Task instructions - Scan the data below and pick out the lines containing the word "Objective".

Records supplied -

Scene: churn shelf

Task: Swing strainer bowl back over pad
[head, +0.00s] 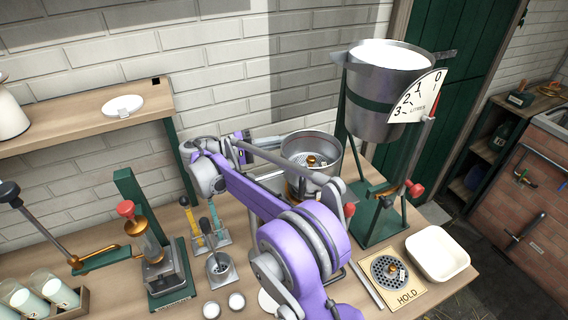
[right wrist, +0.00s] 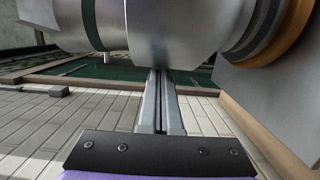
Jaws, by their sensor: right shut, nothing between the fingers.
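A grey metal bowl (head: 322,143), which looks like the strainer bowl, stands behind my purple right arm. Its inside shows a perforated part and a small brass fitting; my arm hides much of its lower body. The square wooden pad (head: 407,297) marked HOLD lies at the table's front right, with a perforated metal disc (head: 384,270) on it. My right gripper (head: 276,141) is shut and empty, pointing right at the bowl's left side. In the right wrist view its fingers (right wrist: 160,80) are together, close to a large grey metal body (right wrist: 175,30); contact is unclear. My left gripper is out of view.
A large milk pail (head: 370,118) with a litre dial sits on a green stand right of the bowl. A white tray (head: 437,253) lies beside the pad. A green press (head: 165,262), bottles (head: 52,288) and small cups stand at left.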

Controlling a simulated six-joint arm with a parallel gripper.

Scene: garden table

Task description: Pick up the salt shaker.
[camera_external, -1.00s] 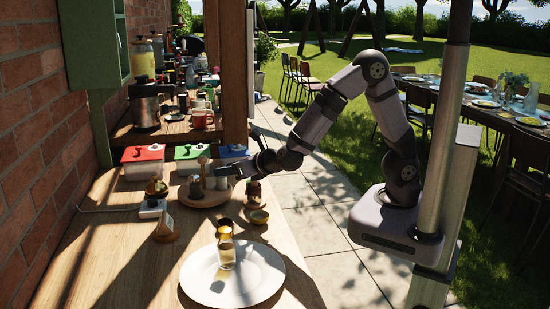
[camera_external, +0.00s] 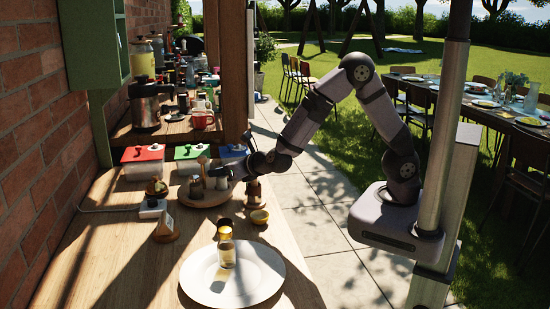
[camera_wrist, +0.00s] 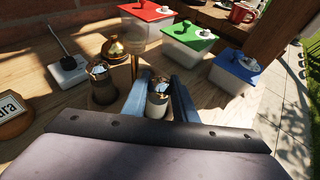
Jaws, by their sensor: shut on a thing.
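My gripper (camera_wrist: 160,97) has its two blue fingers shut on a small light-bodied shaker with a metal top, the salt shaker (camera_wrist: 157,104). One finger is on each side of it. In the external view my gripper (camera_external: 222,173) reaches in from the right over a round wooden tray (camera_external: 205,203), and the salt shaker (camera_external: 220,183) is partly hidden by it. I cannot tell whether the shaker is clear of the tray. A similar shaker with a darker brown body (camera_wrist: 103,88) stands upright just left of the gripper, apart from it.
A wooden-handled piece (camera_wrist: 133,40) and a brass bell (camera_wrist: 114,49) stand close behind. Lidded boxes in red (camera_wrist: 148,12), green (camera_wrist: 190,38) and blue (camera_wrist: 238,70) line the back.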

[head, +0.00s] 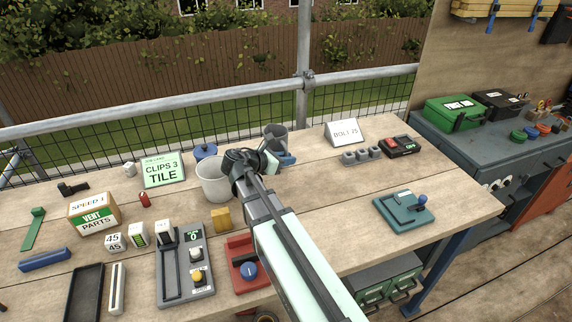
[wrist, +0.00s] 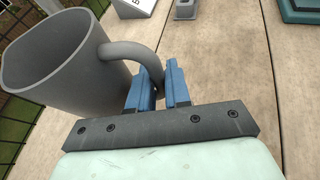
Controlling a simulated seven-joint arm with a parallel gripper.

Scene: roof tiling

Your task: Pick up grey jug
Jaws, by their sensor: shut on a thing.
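The grey jug (wrist: 58,65) fills the upper left of the wrist view, with its handle curving over to my gripper. My gripper (wrist: 158,88) has its blue fingers on either side of the handle's outer part and is shut on it. In the head view the jug (head: 277,132) shows at the back of the wooden table, partly hidden behind my gripper (head: 283,160). I cannot tell whether the jug's base touches the table.
A white bucket (head: 213,183) stands just left of my arm. A "BOLT 25" sign (head: 345,132), grey blocks (head: 361,155) and a black-and-red box (head: 400,146) are to the right. A teal joystick unit (head: 403,210) sits near the right edge. A railing (head: 190,108) runs behind the table.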

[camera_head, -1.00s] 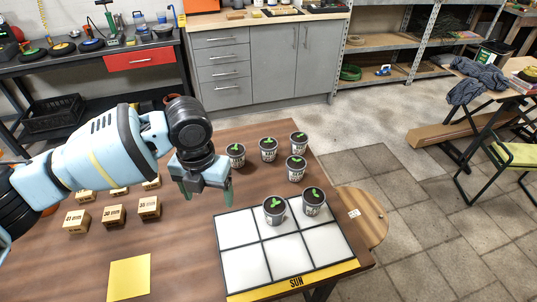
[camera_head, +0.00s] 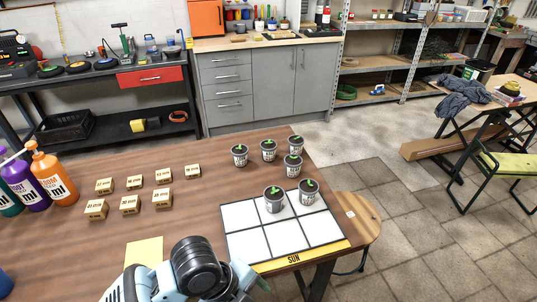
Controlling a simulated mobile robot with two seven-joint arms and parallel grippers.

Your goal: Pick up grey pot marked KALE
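Several grey pots with green seedlings stand on the brown table. Two are on the white tiled mat marked SUN (camera_head: 265,217): the left one (camera_head: 274,205) and the right one (camera_head: 307,198). Others stand behind the mat: the left pot (camera_head: 240,159), the middle pot (camera_head: 268,154), the back right pot (camera_head: 295,147) and the front right pot (camera_head: 292,170). Their labels are too small to read, so I cannot tell which is KALE. My left gripper (camera_head: 248,280) is at the bottom edge, in front of the mat and apart from all pots. Its fingers are partly hidden. My right gripper is out of view.
Several small wooden blocks (camera_head: 129,204) with dark markings and a yellow sheet (camera_head: 144,251) are on the left of the table. An orange bottle (camera_head: 55,176) and a purple bottle (camera_head: 25,184) stand at far left. A wooden stool (camera_head: 357,222) is right of the table.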

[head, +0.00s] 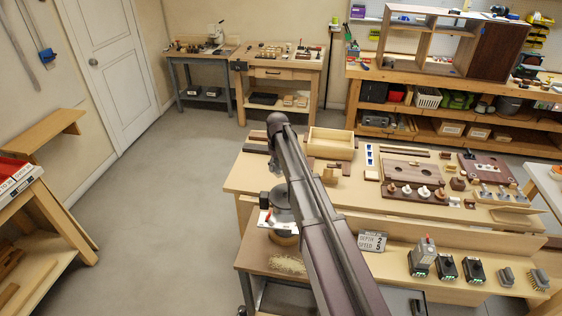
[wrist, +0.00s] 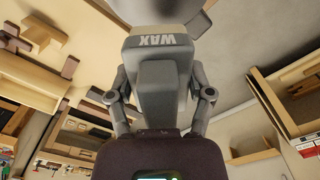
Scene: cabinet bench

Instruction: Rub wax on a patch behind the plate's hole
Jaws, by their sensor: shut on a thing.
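In the head view my arm crosses the bench and largely hides the gripper and the wax. A dark wooden plate with holes (head: 412,167) lies on the bench to the right of my arm. I cannot tell whether it is the task's plate. No patch behind a hole can be made out in either view.
The bench (head: 345,200) also holds an open wooden tray (head: 331,143), pale knobs and small blocks. Open floor (head: 175,210) lies to the left.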

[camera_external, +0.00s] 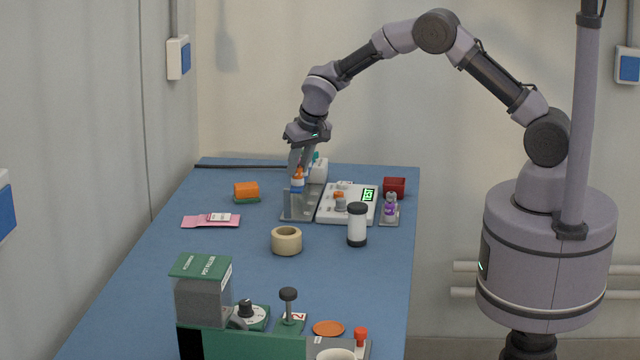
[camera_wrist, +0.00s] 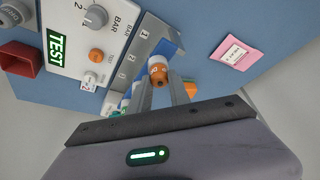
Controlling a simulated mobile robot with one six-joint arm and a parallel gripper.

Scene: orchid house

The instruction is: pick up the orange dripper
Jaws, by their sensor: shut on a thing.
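The orange dripper (camera_external: 297,181) has an orange top, a white band and a blue lower part. It stands upright above the left part of a grey metal rack (camera_external: 299,209); I cannot tell whether it touches the rack. My gripper (camera_external: 299,171) points down and is shut on the dripper. In the wrist view the dripper's orange body and pale end (camera_wrist: 157,70) show between the tips of my gripper (camera_wrist: 164,88). The rack, marked with numbers, also shows in the wrist view (camera_wrist: 124,75).
A white panel (camera_external: 330,213) with knobs and a green TEST display is right of the rack. A white bottle (camera_external: 319,171) stands close behind the gripper. An orange-and-green sponge (camera_external: 246,191), pink packets (camera_external: 200,222), a tape roll (camera_external: 287,241) and a white-and-black cylinder (camera_external: 357,226) lie around.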

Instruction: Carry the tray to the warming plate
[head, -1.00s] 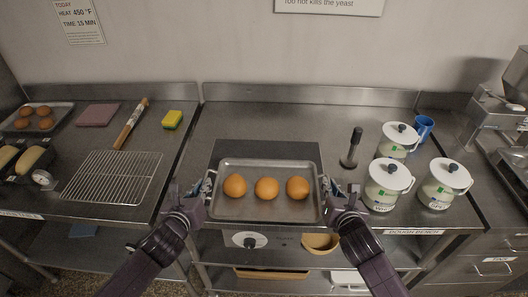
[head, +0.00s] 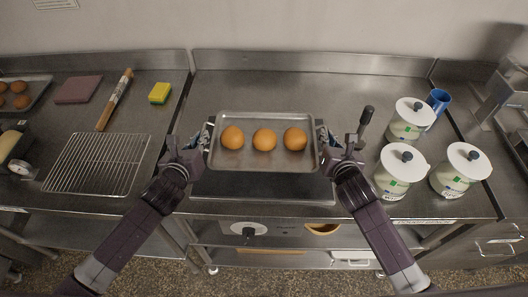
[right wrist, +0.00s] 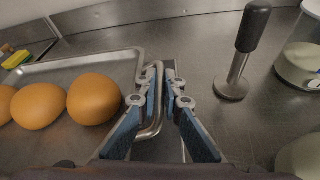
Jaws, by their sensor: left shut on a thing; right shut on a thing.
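A metal tray (head: 263,166) with three round brown buns (head: 264,139) is level in front of me, its back edge toward the wall. My left gripper (head: 203,146) is shut on its left handle. My right gripper (head: 326,146) is shut on its right handle; in the right wrist view the fingers (right wrist: 160,95) close around the wire handle at the tray's (right wrist: 92,62) side. A dark flat plate (head: 262,187), likely the warming plate, shows in front of and below the tray, with a dial (head: 248,230) beneath its front. The tray hides its back part.
A black-handled tamper (head: 365,120) stands close to my right gripper. Several white-lidded canisters (head: 400,172) and a blue cup (head: 438,100) are at the right. At the left are a wire rack (head: 97,163), a rolling pin (head: 115,98) and a sponge (head: 160,93). The bench behind the tray is clear.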

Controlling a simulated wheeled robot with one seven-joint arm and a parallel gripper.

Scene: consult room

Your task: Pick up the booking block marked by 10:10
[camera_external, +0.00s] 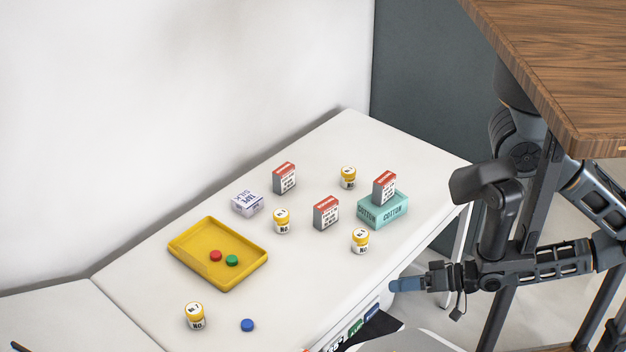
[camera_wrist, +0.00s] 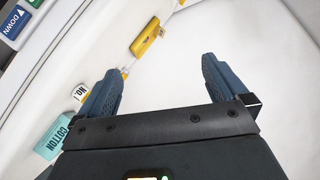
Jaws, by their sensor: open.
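No 10:10 marking is readable in either view, so I cannot tell which thing is the booking block. Three upright grey boxes with red tops and small print stand on the white table: a back one (camera_external: 284,178), a middle one (camera_external: 326,212) and one on the teal cotton box (camera_external: 384,187). My gripper (camera_external: 402,284) is off the table's right front edge, apart from all of them. In the wrist view my gripper (camera_wrist: 160,80) has its blue fingers wide apart with nothing between them.
The white table (camera_external: 130,288) also bears several yellow-capped jars (camera_external: 360,240), a white-lilac box (camera_external: 247,202), a yellow tray (camera_external: 180,243) with red and green discs, and a blue disc (camera_external: 247,325). Green and blue labelled pieces (camera_external: 356,327) show below the front edge. A wooden top (camera_external: 560,70) overhangs my arm.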

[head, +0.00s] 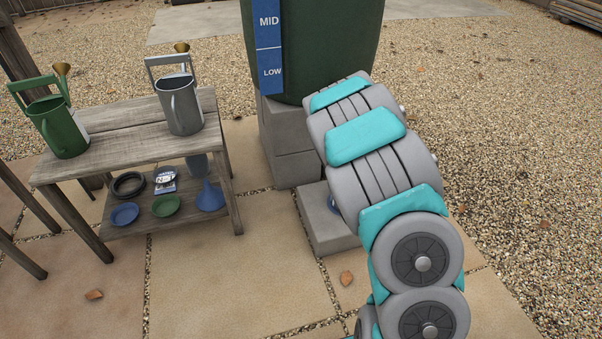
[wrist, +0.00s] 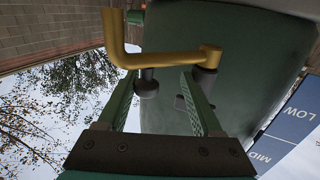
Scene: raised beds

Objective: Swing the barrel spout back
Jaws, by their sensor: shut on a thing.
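The dark green barrel (head: 340,45) stands at top centre in the head view, and its wall also fills much of the wrist view (wrist: 255,60). In the wrist view the brass barrel spout (wrist: 175,59) runs across in front of the barrel, with a bent pipe end at left and a round joint at right. A dark knob (wrist: 148,88) shows just below the spout. My gripper (wrist: 158,74) is at the spout, one finger on each side of the knob, shut on the spout; the exact contact is hard to see. In the head view my arm hides the spout and gripper.
Grey blocks (head: 292,145) support the barrel, with a lower block (head: 325,222) in front. A wooden bench (head: 125,140) at left holds a green watering can (head: 58,125) and a grey one (head: 180,105). Small dishes and a blue funnel (head: 210,197) sit on its shelf. Gravel at right is open.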

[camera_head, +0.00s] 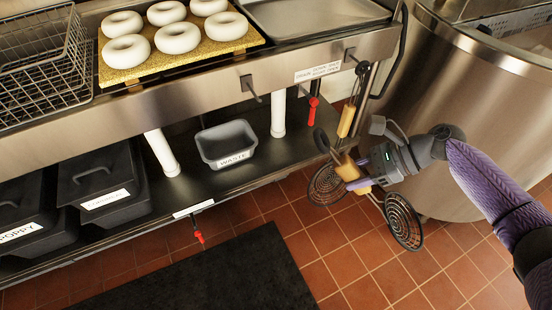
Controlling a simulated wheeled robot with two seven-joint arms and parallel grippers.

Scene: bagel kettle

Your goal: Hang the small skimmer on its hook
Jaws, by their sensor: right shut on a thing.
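My right gripper (358,174) is shut on the wooden handle of a skimmer, in front of the counter's right end. The round dark mesh head (403,221) of this held skimmer points down and right, and a dark loop shows at the handle's upper left end. Another skimmer with a wooden handle (346,118) hangs at the counter's right end; its mesh head (325,186) is just left of my gripper, partly covered. A bare hook (252,90) sticks out of the counter's front edge to the left. My left gripper is out of view.
A large steel kettle (455,95) stands at the right. Red-handled valves (313,106) are below the counter. A grey waste bin (228,143) stands on the lower shelf. Bagels lie on a board (192,56) on the counter. A black mat (215,280) lies on the tiled floor.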

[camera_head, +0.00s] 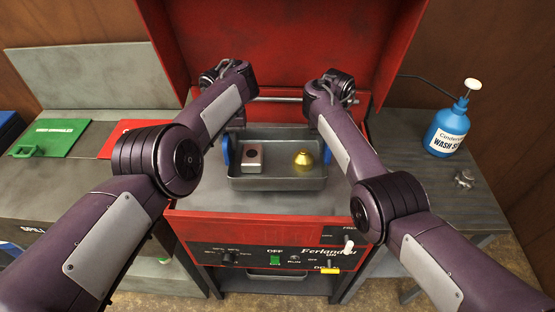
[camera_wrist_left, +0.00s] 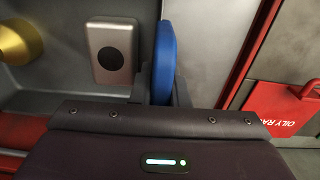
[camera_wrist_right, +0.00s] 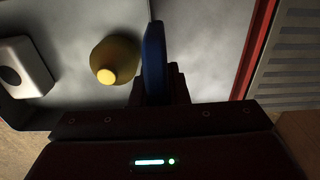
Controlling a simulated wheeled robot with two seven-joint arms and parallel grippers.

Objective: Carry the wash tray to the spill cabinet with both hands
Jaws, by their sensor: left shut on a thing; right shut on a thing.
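The grey wash tray (camera_head: 276,184) is at the middle of the head view, level, over the red parts washer (camera_head: 270,228). A silver block with a dark hole (camera_head: 252,157) and a gold domed part (camera_head: 303,158) sit in it. My left gripper (camera_wrist_left: 162,88) is shut on the blue left handle (camera_wrist_left: 164,55). My right gripper (camera_wrist_right: 157,85) is shut on the blue right handle (camera_wrist_right: 154,55). The fingers are mostly hidden in the head view. The spill cabinet (camera_head: 40,195), partly lettered, appears to be the grey unit at left.
The washer's red lid (camera_head: 280,45) stands open behind the tray. Green (camera_head: 52,137) and red (camera_head: 124,138) panels lie on the left unit's top. A blue wash bottle (camera_head: 448,128) and a small metal part (camera_head: 464,179) stand on the right bench (camera_head: 415,150).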

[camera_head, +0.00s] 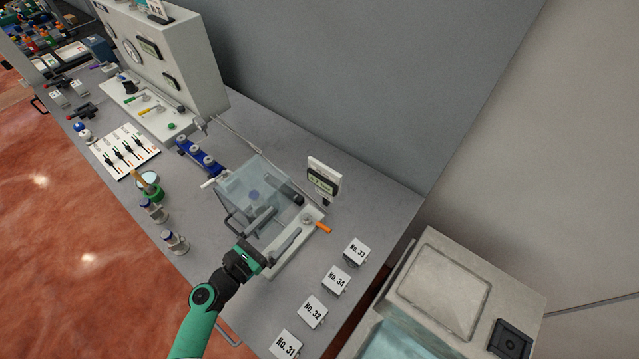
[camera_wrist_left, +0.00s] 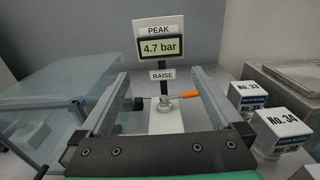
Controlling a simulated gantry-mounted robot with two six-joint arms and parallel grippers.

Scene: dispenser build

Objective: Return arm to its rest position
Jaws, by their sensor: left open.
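My left gripper (camera_head: 287,220) reaches over the bench beside the clear box. In the left wrist view its two fingers (camera_wrist_left: 160,75) are spread wide with nothing between them. Beyond the fingertips is a small valve with an orange-handled lever (camera_wrist_left: 180,95), lying roughly sideways; it also shows in the head view (camera_head: 322,228). The lever appears apart from the fingers. Behind it stands a display (camera_wrist_left: 161,45) reading "PEAK 4.7 bar", with a "RAISE" label below. My right gripper is out of view.
A clear box (camera_head: 245,190) stands left of the fingers. White blocks, including No. 34 (camera_head: 336,280), line the right side. A grey wall rises behind the bench.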

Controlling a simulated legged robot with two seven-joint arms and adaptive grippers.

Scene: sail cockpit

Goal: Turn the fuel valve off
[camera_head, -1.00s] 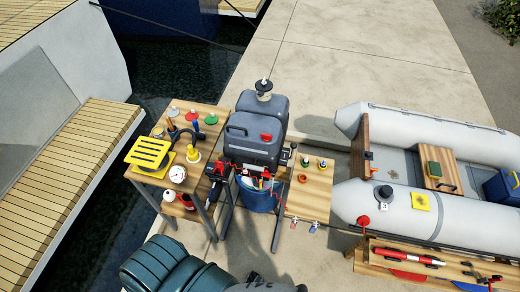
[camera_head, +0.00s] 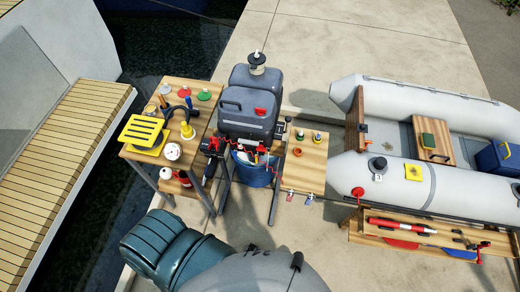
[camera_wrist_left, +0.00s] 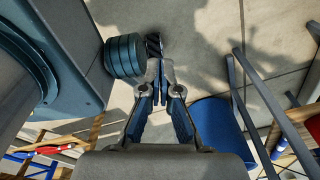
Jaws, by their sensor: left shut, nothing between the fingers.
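A dark grey fuel tank (camera_head: 243,128) with a red cap stands on a stand in the middle of the head view. Small red fittings (camera_head: 262,149) sit along its lower front edge. They are too small to tell which one is the fuel valve or how its handle is turned. My left gripper (camera_wrist_left: 160,85) shows in the wrist view, shut and empty, apart from the things around it. It points over the paved ground. It does not show in the head view. My right gripper is not in view.
A blue bucket (camera_head: 257,176) stands under the tank; it seems to show in the wrist view too (camera_wrist_left: 215,122). A wooden table (camera_head: 200,92) with tools is at left, a small wooden shelf (camera_head: 307,180) at right. A grey inflatable boat (camera_head: 440,110) lies further right.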

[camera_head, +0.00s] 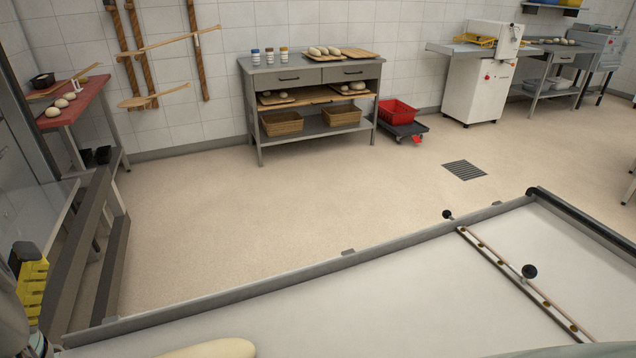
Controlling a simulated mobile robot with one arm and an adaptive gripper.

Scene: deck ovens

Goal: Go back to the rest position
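My gripper does not show in the head view, so its fingers and anything in them are hidden from me. A large pale loader surface (330,310) with a raised grey rim fills the bottom of the view. The rounded top of a pale dough loaf (212,349) shows at the bottom edge, mostly cut off. A yellow and black part (32,285) stands at the lower left edge; I cannot tell what it belongs to.
A grey worktable (310,75) with breads, jars and baskets stands against the back wall. A red crate (397,112) sits on a dolly beside it. A white machine (478,85) stands further right. A red-topped table (75,105) is at left. The beige floor (260,205) between is clear.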

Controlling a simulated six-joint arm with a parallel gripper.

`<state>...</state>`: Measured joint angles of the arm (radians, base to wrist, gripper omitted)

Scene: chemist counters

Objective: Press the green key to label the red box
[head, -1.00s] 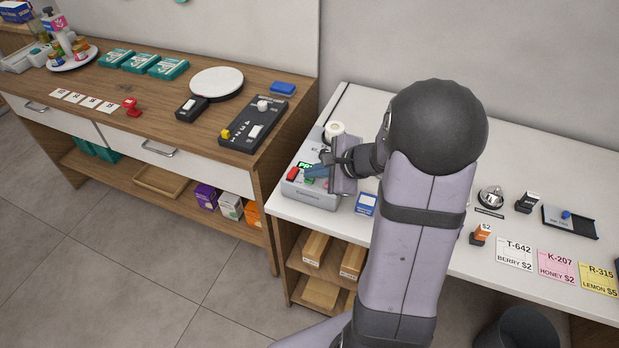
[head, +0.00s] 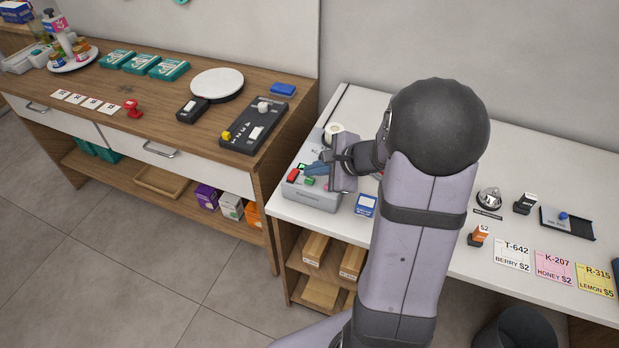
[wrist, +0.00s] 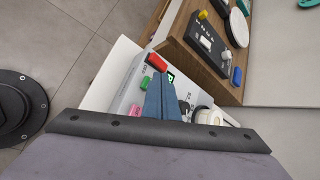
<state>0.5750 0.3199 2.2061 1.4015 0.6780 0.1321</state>
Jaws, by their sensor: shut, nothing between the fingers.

Reply -
Objective: Swing the barrel spout back
Objective: Carry the wash tray to the spill cabinet with both hands
Objective: Return arm to its rest position
Objective: Press the green key to label the red box

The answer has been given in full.